* **Work to do**:
Exactly the lines from the one with "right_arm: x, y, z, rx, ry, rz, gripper" to the one with "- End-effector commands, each", both included, are to be printed again; leave out the rest.
--- START Raw data ---
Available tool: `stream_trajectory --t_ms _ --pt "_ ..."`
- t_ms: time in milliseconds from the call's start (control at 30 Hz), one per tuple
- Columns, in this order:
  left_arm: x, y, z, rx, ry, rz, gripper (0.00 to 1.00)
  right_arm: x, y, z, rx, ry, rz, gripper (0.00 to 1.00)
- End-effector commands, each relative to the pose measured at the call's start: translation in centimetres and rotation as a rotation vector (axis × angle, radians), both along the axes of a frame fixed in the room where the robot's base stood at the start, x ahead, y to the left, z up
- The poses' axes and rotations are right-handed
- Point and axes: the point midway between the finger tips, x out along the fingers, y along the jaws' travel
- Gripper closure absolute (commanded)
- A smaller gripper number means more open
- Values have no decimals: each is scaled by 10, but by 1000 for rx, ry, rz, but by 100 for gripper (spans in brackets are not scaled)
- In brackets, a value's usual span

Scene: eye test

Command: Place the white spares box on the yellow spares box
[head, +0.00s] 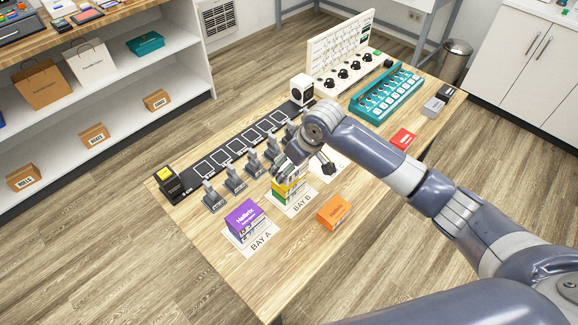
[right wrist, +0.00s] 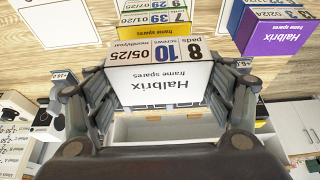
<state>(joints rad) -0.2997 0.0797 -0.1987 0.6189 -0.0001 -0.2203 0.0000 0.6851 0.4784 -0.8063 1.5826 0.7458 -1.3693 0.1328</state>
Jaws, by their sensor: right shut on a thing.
--- END Raw data ---
* **Solution to this exercise**:
  right_arm: x, y, z, rx, ry, rz, gripper (0.00 to 1.00)
- End-effector commands, each relative to the pose measured at the call's start: translation in centimetres and rotation as a rotation vector (axis × angle, radians), both along the axes of a frame fixed in the room where the robot's base stood at the start, x ahead, y to the left, z up

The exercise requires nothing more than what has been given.